Consult the Online Writing Lab at Excelsior: Chicago Style Manual, for any questions you may have about formatting references and footnotes. It has lots of great examples for citing different types of sources.
A bibliography is like a works cited page. It alphabetically lists all of the source you cited throughout your paper. A bibliography follows some standard rules:
1) The author's last name appears first (Doe, John) in a bibliography
2) The first line of a bibliographic entry begins at the left margin and all the other lines are indented 5 spaces.
2) If there is no author listed, begin the entry with the title of the source and use that to alphabetize the entry.
Common bibliography examples:
Book:
Boyer, Paul S. Purity in Print: Book Censorship in America from the Gilded Age to the
Computer Age. 2nd ed. Madison: University of Wisconsin Press, 2002.
Website:
"Charles R. Van Hise." In Wikipedia. Last modified May 9, 2013. http://en.wikipedia.org/
wiki/Charles_R._Van_Hise.
Journal article:
Wandel, Lee Palmer. “Setting the Lutheran Eucharist.” Journal of Early Modern History 17
(1998): 124- 55. doi: 10.1163/157006598X00135.
Notes come at the bottom of each page, separated from the text with a typed line, 1 and 1/2 inches long. To acknowledge a source in your paper, place a superscript number (raised slightly above the line) immediately after the end punctuation of a sentence containing the quotation, paraphrase, or summary--as, for example, at the end of this sentence.1
Do not put any punctuation after the number. In the footnote itself, use the same number, but do not raise or superscript it; put a period and one space after the number.

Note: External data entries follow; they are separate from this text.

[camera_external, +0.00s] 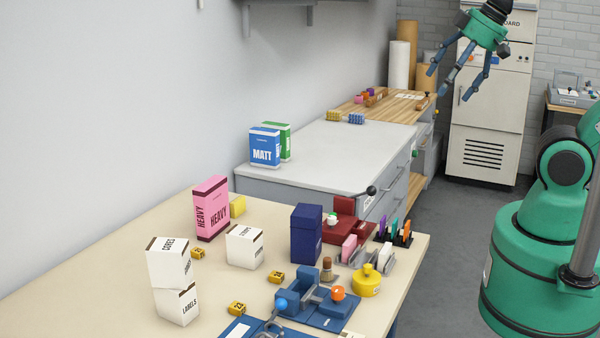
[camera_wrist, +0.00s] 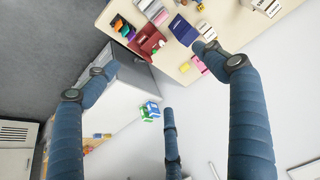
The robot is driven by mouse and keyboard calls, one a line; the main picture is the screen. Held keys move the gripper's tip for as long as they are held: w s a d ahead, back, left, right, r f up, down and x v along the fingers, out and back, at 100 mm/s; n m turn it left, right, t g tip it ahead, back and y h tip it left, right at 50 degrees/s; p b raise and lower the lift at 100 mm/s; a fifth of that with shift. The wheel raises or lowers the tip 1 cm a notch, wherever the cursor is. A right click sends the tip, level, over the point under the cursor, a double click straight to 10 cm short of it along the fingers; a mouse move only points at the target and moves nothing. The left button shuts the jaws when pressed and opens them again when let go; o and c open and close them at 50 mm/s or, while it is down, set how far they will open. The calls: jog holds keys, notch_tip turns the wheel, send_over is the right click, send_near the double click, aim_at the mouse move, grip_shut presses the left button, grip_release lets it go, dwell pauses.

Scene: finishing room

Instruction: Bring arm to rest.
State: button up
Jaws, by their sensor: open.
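My gripper (camera_external: 460,68) hangs at the upper right of the external view, its blue fingers spread and empty. It is high above the floor, in front of the tall cream cabinet (camera_external: 490,100), and apart from every bench. In the wrist view my gripper's fingers (camera_wrist: 165,85) are spread wide with nothing between them. Beyond them the wrist view shows the bench tops and the blue and green boxes (camera_wrist: 149,112). My green arm stands at the right of the external view; part of it is cut off by the frame edge.
The beige table (camera_external: 60,290) holds boxes, a pink carton (camera_external: 211,208), a navy box (camera_external: 306,233) and a blue fixture (camera_external: 325,305). The grey counter (camera_external: 340,150) is mostly clear. A wooden bench (camera_external: 420,108) lies behind it. Grey floor (camera_external: 440,220) is free between benches and my base.

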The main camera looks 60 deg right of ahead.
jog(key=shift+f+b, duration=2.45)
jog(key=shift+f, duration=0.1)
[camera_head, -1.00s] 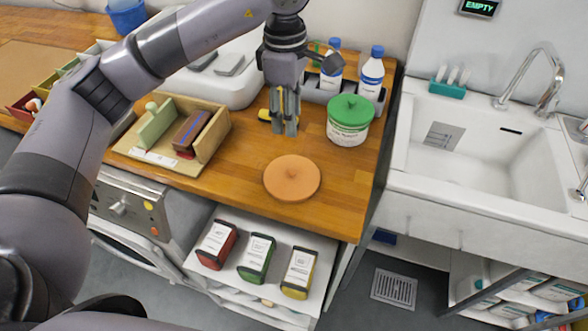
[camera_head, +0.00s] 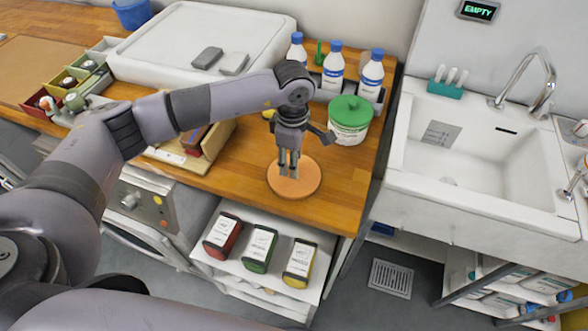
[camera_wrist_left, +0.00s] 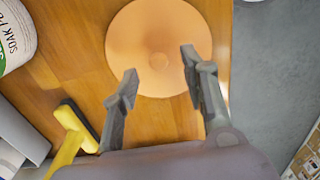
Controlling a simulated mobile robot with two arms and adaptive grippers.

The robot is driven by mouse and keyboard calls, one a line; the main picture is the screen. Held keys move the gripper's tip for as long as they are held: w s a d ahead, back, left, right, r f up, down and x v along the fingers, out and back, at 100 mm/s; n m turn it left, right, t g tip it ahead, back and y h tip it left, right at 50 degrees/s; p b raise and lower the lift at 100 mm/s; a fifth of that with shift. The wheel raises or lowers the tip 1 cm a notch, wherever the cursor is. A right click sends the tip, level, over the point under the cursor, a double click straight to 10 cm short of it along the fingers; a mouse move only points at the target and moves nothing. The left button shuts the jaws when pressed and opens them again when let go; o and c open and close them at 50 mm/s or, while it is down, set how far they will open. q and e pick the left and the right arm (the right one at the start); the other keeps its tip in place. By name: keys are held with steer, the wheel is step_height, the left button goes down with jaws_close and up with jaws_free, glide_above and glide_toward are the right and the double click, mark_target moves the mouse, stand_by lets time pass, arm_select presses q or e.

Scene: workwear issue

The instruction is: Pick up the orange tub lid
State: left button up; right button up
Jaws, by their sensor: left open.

The notes themselves are single-spaced, and the first line of each note is indented five spaces from the left margin. Double-space between notes.
Common examples of footnotes:
Book:
1. Steven Nadler, A Book Forged in Hell: Spinoza’s Scandalous Treatise and the Birth of the Secular Age (Princeton: Princeton University Press, 2011), 8.
Website:
25. “Human Rights,” The United Nations, accessed May 29, 2013, http://www.un.org/en /globalissues/humanrights/, paragraph 3.
Journal article:
23. Lee Palmer Wandel, “Setting the Lutheran Eucharist,” Journal of Early Modern History 17 (1998): 133-34, doi: 10.1163/157006598X00135.
Annotated bibliographies help you be selective about your sources. They encourage you to find, summarize, and evaluate only the best sources on your topic and prepare you to organize your paper more easily. Essentially, an annotated bibliography is a souped up bibliography - meaning it includes all of the citations for the sources in your paper with a short paragraph about each source.
There are three parts to an annotated entry in a bibliography:
Falcone, Francesca, Maria Aquilino, and Francesco Stoppa. "Exploring the Composition of Egyptian Faience." Minerals 14, no. 6 (2024): 586. https://doi.org/10.3390/min14060586.
This paper describes ancient shabti production from the 21st and 22nd Egyptian dynasties, specifically the chemical and mineralogical makeup of a small private collection of shabti that originated in the middle Nile valley in the Luxor area. This article was published in Minerals, a peer-reviewed journal on mineral systems, processes, and mining. While it does not explore the artistic merit of the shabtis from this specific private collection, it does help explain the chemical composition of the shabtis and, in doing so, illustrates a greater variety of craft-making methods in Ancient Egypt than was previously known.
Howley, Kathryn E. "The Materiality of Shabtis: Figurines over Four Millennia." Cambridge Archaeological Journal 30, no. 1 (2019): 123-40. https://doi.org/10.1017/s0959774319000313.
The purpose of shabti figurines is described in this paper and how they were crafted using faience, and other materials like stone, wood, or wax. Kathryn E. Howley (PhD Brown Egyptology) encourages archaeologists to give shabtis more serious attention as aesthetic artifacts, not solely religious artifacts, to help us to understand Egyptian material culture better. Since they were prolifically produced as tomb objects from Ancient Egypt, she asserts that they should be treated with more importance for academic study by Egyptologists. This article provides additional context about the significance of these funerary objects to Egyptian culture and specifically how textual evidence supports the theory that Ancient Egyptians were as charmed by the visual qualities of these figurines as contemporary collectors.